>>>>

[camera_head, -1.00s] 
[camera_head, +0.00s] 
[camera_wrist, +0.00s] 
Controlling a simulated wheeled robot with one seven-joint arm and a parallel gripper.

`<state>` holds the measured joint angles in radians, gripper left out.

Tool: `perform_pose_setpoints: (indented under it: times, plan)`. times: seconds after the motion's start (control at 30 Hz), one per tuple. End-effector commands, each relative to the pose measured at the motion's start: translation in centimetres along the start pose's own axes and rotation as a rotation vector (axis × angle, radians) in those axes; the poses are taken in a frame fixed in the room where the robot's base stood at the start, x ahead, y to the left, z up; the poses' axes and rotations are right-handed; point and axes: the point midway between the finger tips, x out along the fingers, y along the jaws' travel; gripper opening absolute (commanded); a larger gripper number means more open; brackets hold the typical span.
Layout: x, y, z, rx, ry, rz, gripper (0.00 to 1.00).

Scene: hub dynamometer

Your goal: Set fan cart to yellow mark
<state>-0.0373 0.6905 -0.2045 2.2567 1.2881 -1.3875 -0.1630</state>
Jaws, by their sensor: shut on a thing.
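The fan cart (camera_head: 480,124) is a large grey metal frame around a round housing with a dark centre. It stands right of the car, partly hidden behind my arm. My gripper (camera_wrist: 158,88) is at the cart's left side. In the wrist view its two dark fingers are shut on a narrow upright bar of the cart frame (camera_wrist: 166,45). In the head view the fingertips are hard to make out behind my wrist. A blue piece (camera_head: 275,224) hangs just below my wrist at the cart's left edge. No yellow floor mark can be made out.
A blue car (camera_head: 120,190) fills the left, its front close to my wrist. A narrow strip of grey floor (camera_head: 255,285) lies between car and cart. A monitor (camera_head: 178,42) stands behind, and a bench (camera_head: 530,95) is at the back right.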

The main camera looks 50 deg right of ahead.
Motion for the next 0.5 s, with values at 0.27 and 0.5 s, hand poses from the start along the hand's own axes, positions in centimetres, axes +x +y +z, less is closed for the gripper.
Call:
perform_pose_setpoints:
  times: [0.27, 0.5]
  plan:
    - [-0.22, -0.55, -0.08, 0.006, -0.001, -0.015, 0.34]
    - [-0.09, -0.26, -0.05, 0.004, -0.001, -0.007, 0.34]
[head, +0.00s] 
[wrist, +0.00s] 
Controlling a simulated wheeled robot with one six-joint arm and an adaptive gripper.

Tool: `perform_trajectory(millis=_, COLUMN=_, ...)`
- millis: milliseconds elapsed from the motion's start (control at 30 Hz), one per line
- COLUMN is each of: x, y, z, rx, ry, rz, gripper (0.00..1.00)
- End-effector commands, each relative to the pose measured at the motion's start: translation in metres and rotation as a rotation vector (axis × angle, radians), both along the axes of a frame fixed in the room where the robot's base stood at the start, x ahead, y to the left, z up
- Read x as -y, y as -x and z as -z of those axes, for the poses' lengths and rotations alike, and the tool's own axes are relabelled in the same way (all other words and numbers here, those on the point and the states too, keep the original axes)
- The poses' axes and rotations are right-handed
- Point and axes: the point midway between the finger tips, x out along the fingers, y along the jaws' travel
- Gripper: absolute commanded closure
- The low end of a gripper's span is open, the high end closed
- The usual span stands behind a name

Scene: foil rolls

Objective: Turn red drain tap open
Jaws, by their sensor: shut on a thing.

<<<<

- _STATED EXERCISE_: Copy out each line of the records that holds the string "poses".

- _WRITTEN RESPONSE_:
Tool: `perform_pose_setpoints: (indented under it: times, plan)`. times: seconds after the motion's start (control at 30 Hz), one per tuple. End-effector commands, each relative to the pose measured at the motion's start: translation in centimetres along the start pose's own axes and rotation as a rotation vector (axis × angle, radians) in those axes; the poses are taken in a frame fixed in the room where the robot's base stood at the start, x ahead, y to the left, z up; the poses' axes and rotations are right-handed; point and axes: the point midway between the finger tips, x out along the fingers, y along the jaws' travel; gripper opening absolute (commanded); a larger gripper number means more open; brackets hold the typical span.
Motion for the next 0.5 s, with values at 0.27 and 0.5 s, hand poses from the start along the hand's own axes, positions in centimetres, axes +x +y +z, less is closed for the gripper.
- Read x as -y, y as -x and z as -z of those axes, for the poses' lengths and rotations alike, and the tool's own axes are relabelled in the same way (all other words and numbers here, those on the point and the states too, keep the original axes)
- The poses' axes and rotations are right-handed

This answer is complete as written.